主にミミズコンポストの餌場内で増えるミミズ以外の生物を水圏生物の餌とする方法です。

淡水水圏の生物より、特にメダカに人気なのが、森のプランクトンとも呼ばれるトビムシです。明け方のミミズコンポスト餌場の蓋を開くと蓋の裏に数十匹単位で張り付いており、これを水面に振り落として水圏生物に与えています。特にメダカの食いつきが良く、配合飼料のみを与えているよりも成長が早い印象です。

また、最近驚いたのがナメクジです。これもトビムシ同様に明け方のミミズコンポスト餌場の蓋を開いた際の蓋裏に数匹張り付いていることがあります。これをピンセットでつまんで海水水圏に与えてあげるとイソスジエビが喜んで食べに来ることを発見しました。

ナメクジを食べたのは驚きで、水槽に入れた途端、エビが騒ぎ出し探し出します。厚い皮膚を持たないナメクジだからこそ、海水に入れられることで浸透圧の関係によって体液が海水へと漏れ、エビがよってくるのかもしれません。

ミミズコンポストが起点に

1stシーズンは、ミミズコンポスト作りと野菜を育てることがメインでしたが、2ndシーズンからは、人工生物圏の醍醐味と考えている循環に目を向けて、色々と試していきたいと考えています。

なお、設備的にはできるだけ、機械などを入れずに簡易的で簡素な方法によって行っていきたいと考えています。

当初は、見栄え良く、上記の図のようにポンプを設置した陸圏と水圏の循環などを行いたいと考えていましたが、これらに頼らずに何処まで出来るのか見てみたい気持ちの方が大きくなっている状況です。

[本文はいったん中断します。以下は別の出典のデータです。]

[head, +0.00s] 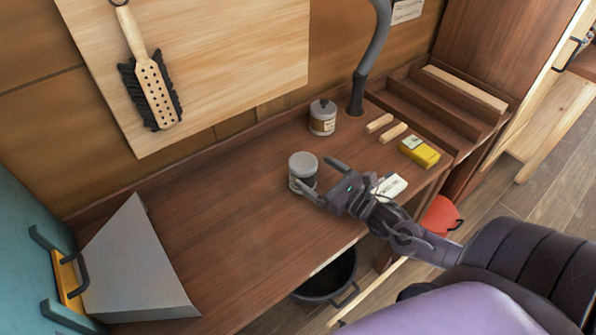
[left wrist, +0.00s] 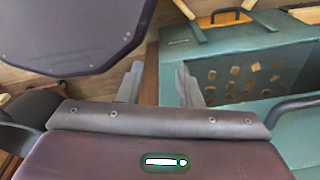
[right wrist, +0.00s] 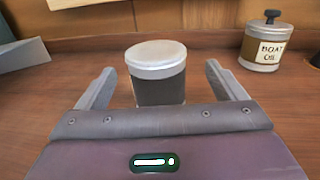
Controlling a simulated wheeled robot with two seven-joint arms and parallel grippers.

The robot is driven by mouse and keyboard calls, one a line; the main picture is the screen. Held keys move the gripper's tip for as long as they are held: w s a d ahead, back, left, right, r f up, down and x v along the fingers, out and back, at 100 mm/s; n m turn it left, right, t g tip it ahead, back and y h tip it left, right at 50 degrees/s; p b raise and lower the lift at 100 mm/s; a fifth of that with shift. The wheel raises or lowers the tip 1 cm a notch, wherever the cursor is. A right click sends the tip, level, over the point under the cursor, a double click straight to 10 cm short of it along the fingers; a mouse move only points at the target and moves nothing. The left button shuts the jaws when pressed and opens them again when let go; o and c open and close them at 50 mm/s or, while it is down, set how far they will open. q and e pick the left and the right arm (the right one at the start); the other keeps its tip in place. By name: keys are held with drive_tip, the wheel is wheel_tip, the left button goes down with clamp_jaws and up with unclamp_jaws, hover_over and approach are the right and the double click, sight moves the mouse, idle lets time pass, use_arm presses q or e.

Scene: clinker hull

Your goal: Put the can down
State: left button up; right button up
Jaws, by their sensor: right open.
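The can (head: 302,172), dark grey with a pale lid, stands upright on the wooden bench (head: 230,225). In the right wrist view the can (right wrist: 158,82) shows between the fingers, with a gap on both sides; its base is hidden by my gripper. My right gripper (head: 314,175) is open, low over the bench at the can's right side, one finger crossing in front of the can's lower part. My left gripper (left wrist: 160,82) shows only in its own wrist view, its fingers apart with nothing between them, away from the can.
A boat oil tin (head: 322,118) stands behind the can. Two wooden blocks (head: 386,127), a yellow box (head: 419,152) and a white card (head: 391,186) lie to the right. A grey wedge-shaped piece (head: 135,265) is at left. The bench's middle is clear. A dark bucket (head: 330,285) is below its front edge.

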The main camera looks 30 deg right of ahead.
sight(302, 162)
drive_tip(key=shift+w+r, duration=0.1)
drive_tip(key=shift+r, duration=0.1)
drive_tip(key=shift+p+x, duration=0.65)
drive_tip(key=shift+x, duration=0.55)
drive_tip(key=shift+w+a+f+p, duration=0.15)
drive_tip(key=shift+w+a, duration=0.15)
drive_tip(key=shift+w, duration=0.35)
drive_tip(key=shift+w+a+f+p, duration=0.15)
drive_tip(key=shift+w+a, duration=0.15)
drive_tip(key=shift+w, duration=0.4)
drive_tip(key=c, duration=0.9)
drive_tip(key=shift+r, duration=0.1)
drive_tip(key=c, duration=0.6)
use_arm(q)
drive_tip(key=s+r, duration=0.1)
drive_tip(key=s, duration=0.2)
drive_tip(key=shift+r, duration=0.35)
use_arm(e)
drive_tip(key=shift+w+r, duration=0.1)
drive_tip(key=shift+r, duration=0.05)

またこれにより、工夫の幅も広がるため、機械が無い中で色々と思索出来るのは中々楽しめている所です。

そんな中で、現在実行している循環がミミズコンポストを起点に行われていることに気が付きました。

ミミズコンポストには、ベランダ外の家庭内で出てくる生ごみという資源が供給されます。ベランダ外から供給される生ごみを栄養資源とし、ベランダ内の各生物圏を廻って有用に利用され、最終的に収穫物としてベランダ外の家庭の食卓へと運べるのかが、MBS構築の上で重要なキーポイントになりそうです。